Sunday, January 25, 2015

Sunday the Not-so-fun-day




It's just another manic Monday
I wish it were Sunday
'Cause that's my fun day

My I don't have to run day...


Ha! Clearly, The Bangles did not have children when they released that hit.  Nearly every Sunday, I spend the day preparing for the week ahead. I chop, dice, cook, and bake for the week ahead. We do multiple loads of laundry. I bathe the children. And I finish off the day by mopping the kitchen once the children are in bed.  I might not be running, but there is a quite a bit of hustling.  Its a good thing I have a tiny kitchen.  Perhaps, next week I'll strap on a pedometer for grins. It does help make the Mondays less manic, but it is not a fun day.

Today, as I was sitting watch the kids play together in the bath(and Jr.'s graduation to the big tub) I realized that I wasn't even soaking in the adorableness of my kids. My mind was spinning! Jeez, when was the last time I scrubbed the tub?  What load of laundry should I do next? Are the diapers dry? Why is Mr. Cheaper not vacuuming? He better not be parked on the couch! Am I the only one who gives a darn about the state of the house?! Did the leftovers from dinner get put away?  Jeez! I should be paying more attention to this baby in the tub! Maybe I should be taking pictures to humiliate them as adults? Are we done with this bath yet? I have mopping to do yet!

This is not how I want to spend my family time.  I want to spend my Sunday evening reading books(not folding laundry while Lil' Miss reads her books to me).  I want to play board games together. And laugh together as we make memories.  How the heck do I get there? If I don't prep for the week, we end up eating Taco Bell. And then, I am mired in mom guilt about that.  Or I end up cranky and yelling because I am trying unsuccessfully to get dinner on the table in a timely fashion.  And then we are late launching the bedtime sequence which involves a more widespread and deep-seated level of cranky.

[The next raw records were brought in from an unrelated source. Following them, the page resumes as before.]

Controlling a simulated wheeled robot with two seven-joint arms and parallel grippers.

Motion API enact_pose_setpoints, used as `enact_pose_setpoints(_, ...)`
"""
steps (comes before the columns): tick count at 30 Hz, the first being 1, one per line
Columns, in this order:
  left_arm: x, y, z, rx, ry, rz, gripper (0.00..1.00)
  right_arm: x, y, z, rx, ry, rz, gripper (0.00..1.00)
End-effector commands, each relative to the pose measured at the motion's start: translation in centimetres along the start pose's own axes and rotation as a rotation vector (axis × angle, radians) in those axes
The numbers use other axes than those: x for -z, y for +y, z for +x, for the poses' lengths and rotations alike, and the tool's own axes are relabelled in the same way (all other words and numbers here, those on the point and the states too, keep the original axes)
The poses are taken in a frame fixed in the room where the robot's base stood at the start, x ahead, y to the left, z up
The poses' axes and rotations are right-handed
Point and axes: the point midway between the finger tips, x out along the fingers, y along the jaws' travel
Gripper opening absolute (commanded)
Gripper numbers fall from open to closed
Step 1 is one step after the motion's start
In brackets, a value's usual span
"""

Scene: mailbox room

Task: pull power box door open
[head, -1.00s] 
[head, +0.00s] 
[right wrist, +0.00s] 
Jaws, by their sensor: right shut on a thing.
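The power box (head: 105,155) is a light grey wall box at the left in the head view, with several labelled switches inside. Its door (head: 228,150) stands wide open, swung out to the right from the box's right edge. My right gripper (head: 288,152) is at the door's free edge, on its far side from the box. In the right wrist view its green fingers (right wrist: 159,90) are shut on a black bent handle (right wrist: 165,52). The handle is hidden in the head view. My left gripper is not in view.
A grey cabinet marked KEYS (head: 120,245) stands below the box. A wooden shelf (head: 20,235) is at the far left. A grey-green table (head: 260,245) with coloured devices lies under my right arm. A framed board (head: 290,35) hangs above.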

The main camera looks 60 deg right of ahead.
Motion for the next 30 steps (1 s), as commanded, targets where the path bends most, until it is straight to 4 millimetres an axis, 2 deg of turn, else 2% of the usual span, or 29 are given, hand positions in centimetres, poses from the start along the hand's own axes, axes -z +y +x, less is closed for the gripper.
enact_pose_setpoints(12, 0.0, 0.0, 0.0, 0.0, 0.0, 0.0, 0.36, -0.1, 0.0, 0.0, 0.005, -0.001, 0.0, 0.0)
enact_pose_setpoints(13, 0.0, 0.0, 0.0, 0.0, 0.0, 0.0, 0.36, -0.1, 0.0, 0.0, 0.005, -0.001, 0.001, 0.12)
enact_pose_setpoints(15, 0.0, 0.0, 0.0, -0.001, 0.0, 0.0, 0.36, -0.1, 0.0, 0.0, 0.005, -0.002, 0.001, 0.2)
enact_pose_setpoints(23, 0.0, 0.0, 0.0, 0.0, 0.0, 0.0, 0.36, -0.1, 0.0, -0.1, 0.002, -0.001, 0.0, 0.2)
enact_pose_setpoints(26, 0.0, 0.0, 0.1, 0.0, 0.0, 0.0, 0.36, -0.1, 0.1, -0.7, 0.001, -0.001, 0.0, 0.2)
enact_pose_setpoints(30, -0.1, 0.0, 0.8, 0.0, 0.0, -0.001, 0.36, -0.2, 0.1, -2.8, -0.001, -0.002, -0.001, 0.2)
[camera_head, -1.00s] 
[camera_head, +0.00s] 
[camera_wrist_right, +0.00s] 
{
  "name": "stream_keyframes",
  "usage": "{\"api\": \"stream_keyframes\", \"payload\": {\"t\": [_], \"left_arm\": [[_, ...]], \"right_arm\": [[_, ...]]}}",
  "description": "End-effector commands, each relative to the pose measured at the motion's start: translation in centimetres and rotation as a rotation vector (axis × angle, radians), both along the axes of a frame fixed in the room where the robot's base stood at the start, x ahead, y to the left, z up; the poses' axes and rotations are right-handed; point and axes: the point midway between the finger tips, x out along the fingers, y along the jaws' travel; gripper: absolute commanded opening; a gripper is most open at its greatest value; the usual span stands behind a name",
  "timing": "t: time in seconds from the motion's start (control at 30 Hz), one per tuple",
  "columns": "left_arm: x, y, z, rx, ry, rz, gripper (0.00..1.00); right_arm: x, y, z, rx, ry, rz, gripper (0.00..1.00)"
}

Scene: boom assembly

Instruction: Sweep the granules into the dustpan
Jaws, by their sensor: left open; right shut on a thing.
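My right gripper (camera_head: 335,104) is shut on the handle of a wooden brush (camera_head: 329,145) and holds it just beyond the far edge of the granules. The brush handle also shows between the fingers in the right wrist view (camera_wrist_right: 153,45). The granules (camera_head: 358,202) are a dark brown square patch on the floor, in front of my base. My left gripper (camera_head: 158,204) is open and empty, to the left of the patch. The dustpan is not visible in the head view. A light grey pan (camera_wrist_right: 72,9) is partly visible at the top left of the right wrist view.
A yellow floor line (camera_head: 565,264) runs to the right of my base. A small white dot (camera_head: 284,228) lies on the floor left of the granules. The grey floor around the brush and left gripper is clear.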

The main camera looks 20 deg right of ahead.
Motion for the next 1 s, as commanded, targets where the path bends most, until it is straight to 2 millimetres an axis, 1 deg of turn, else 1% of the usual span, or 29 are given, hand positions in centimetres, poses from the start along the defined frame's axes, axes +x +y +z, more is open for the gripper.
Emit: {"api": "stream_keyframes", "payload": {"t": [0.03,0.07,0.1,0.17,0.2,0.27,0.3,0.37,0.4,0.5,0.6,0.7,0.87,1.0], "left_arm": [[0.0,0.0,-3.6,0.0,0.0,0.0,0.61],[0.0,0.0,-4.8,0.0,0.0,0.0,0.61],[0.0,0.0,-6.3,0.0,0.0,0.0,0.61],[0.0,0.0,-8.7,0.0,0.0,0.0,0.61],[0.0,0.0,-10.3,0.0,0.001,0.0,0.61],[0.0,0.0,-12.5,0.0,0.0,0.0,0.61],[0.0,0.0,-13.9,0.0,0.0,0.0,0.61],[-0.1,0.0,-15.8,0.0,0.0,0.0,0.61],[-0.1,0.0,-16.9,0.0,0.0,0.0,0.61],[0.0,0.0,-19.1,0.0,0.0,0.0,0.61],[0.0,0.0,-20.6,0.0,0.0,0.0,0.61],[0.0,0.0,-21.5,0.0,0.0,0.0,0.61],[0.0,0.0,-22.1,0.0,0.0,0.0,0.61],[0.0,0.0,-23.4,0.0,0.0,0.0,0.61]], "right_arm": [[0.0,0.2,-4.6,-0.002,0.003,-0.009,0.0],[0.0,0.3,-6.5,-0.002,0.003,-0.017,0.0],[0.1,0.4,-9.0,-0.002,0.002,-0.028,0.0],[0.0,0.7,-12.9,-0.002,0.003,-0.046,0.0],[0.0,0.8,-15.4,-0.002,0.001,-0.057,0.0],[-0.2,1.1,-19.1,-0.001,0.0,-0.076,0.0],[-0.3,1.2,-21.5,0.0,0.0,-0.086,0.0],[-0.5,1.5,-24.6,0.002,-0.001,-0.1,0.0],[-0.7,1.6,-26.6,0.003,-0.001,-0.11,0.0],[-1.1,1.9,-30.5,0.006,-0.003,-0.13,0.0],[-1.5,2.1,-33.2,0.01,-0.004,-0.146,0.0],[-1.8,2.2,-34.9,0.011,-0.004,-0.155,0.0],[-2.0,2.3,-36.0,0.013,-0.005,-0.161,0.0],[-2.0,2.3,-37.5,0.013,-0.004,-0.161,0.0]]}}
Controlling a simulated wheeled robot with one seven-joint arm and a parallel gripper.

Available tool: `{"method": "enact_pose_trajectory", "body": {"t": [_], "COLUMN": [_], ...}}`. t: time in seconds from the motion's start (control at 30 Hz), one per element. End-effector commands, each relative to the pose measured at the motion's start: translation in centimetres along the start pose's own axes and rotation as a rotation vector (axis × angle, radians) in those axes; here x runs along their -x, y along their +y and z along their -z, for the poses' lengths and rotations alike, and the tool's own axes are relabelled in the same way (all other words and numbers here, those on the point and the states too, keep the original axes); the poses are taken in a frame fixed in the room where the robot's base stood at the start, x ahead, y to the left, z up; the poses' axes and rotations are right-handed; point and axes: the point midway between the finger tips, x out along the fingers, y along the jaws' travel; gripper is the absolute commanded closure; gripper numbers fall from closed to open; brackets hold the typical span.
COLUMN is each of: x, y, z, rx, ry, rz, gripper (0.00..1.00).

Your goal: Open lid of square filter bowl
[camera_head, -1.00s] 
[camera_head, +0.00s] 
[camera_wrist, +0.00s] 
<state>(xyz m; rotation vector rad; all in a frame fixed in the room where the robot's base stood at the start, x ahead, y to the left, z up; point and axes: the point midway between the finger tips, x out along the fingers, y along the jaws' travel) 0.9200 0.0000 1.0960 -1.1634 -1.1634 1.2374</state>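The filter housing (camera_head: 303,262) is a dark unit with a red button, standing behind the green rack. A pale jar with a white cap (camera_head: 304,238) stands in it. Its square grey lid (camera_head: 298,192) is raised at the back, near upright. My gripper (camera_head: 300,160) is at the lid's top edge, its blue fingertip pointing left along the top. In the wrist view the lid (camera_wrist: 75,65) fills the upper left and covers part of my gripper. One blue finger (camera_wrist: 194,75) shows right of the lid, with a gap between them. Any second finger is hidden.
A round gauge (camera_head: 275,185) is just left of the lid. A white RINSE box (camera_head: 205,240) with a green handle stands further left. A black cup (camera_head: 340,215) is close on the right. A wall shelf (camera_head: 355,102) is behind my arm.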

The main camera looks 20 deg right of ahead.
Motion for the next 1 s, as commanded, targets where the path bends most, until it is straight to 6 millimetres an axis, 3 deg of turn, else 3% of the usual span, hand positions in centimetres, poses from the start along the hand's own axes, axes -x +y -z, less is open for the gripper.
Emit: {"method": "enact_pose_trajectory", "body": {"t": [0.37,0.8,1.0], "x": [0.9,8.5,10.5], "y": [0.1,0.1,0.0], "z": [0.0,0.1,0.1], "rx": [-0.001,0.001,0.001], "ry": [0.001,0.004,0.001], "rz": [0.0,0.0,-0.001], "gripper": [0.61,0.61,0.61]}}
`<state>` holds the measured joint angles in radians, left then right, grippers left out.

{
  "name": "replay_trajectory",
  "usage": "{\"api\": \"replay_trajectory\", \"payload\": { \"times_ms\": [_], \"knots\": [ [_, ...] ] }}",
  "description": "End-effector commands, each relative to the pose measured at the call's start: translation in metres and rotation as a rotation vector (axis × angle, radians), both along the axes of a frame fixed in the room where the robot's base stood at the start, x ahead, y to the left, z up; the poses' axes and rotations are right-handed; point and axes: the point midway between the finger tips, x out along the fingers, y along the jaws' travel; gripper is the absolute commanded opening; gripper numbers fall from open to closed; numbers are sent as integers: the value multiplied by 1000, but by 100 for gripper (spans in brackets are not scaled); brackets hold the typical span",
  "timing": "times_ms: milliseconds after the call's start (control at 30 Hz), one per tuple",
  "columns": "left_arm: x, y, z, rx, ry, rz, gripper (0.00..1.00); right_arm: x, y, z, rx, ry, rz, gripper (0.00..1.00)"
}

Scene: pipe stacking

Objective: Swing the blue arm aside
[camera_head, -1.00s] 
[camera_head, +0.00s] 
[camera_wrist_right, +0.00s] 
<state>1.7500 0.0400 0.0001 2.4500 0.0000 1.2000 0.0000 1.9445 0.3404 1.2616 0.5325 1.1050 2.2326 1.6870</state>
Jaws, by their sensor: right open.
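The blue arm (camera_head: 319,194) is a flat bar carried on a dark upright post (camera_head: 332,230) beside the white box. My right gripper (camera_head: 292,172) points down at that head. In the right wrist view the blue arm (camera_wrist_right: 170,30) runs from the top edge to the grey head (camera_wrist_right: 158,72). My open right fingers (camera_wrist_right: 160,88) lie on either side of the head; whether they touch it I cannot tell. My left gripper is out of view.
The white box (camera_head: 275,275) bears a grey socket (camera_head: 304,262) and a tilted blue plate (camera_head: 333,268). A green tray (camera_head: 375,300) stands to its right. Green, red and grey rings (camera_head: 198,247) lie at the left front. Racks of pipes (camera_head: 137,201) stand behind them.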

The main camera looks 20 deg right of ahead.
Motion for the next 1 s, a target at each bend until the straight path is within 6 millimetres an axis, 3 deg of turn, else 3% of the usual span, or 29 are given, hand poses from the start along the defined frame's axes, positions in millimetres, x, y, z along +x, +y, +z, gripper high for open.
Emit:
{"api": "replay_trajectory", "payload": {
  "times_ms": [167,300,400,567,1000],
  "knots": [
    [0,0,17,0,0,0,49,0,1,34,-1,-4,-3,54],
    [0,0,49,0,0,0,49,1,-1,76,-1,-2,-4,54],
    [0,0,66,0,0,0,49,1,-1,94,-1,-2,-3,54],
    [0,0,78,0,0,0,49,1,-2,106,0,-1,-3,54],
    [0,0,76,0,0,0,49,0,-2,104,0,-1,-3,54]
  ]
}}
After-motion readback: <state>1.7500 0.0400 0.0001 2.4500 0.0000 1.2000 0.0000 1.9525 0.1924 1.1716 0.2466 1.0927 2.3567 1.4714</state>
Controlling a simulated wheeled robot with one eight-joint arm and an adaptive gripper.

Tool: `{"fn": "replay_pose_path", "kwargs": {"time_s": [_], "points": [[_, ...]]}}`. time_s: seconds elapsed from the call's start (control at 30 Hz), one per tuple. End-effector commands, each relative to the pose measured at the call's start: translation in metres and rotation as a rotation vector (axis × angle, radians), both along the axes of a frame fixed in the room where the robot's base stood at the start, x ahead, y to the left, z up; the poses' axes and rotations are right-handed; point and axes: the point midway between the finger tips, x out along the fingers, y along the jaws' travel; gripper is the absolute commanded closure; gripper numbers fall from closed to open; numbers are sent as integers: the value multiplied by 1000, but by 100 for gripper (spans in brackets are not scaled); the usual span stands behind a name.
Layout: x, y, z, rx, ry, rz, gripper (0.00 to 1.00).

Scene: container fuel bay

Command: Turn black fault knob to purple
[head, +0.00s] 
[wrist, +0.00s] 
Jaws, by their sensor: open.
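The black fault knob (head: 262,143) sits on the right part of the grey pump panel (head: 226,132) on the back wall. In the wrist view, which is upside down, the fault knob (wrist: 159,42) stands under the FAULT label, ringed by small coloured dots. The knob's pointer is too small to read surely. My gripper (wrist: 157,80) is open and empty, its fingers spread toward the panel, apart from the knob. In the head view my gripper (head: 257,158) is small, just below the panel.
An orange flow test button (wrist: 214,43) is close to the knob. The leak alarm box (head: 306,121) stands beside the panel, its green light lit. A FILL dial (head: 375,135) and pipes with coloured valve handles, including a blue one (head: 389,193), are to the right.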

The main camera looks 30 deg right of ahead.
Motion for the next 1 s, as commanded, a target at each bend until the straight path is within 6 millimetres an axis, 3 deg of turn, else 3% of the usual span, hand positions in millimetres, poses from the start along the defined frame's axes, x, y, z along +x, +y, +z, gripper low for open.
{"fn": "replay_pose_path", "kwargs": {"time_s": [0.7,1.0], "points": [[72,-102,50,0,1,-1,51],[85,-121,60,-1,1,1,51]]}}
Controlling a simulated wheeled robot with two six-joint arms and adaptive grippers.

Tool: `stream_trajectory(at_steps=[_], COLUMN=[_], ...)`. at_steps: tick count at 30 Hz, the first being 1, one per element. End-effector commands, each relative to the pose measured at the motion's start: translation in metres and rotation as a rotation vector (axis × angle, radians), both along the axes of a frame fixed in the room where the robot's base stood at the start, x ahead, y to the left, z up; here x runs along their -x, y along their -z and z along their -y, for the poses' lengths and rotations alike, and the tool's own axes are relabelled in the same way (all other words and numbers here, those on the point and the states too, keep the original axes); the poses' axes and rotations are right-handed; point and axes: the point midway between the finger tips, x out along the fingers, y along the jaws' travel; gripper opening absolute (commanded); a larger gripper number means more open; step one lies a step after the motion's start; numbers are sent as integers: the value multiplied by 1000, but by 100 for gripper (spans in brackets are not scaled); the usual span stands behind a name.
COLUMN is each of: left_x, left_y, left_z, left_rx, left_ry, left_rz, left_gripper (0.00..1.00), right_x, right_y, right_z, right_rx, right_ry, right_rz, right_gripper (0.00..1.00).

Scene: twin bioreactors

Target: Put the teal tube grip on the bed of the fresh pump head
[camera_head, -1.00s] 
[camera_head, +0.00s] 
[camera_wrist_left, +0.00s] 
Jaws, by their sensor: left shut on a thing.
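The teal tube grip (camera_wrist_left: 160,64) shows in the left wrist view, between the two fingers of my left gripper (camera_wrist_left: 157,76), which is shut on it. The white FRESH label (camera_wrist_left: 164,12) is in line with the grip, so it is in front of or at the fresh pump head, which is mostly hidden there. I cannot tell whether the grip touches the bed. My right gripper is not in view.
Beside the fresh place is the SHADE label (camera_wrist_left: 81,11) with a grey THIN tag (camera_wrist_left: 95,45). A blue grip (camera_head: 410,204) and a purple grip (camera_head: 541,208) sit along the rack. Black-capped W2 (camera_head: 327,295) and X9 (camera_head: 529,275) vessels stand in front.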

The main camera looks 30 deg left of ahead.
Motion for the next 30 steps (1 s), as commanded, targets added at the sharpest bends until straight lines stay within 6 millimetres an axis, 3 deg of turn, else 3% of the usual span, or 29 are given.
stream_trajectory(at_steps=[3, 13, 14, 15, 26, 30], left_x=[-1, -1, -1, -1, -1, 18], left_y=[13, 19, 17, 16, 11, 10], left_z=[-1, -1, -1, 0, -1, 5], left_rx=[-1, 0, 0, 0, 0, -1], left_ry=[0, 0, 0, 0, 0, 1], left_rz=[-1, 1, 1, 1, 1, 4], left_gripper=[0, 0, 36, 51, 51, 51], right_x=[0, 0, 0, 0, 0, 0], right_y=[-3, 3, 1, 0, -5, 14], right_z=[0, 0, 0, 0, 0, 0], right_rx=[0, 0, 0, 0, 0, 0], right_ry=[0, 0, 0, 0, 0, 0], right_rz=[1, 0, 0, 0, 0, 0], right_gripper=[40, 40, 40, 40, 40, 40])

Honestly, I sometimes have no clue how to get this whole mom thing down.  There is no manual. Ninety percent of parenting is subjective. I just hope that when my kids are grown they know that even though I was one cranky SOB at times, it was really because I was trying so hard to be the best mom possible. Every year. Every week, Every day, I woke up and fell asleep trying to be always be better for them.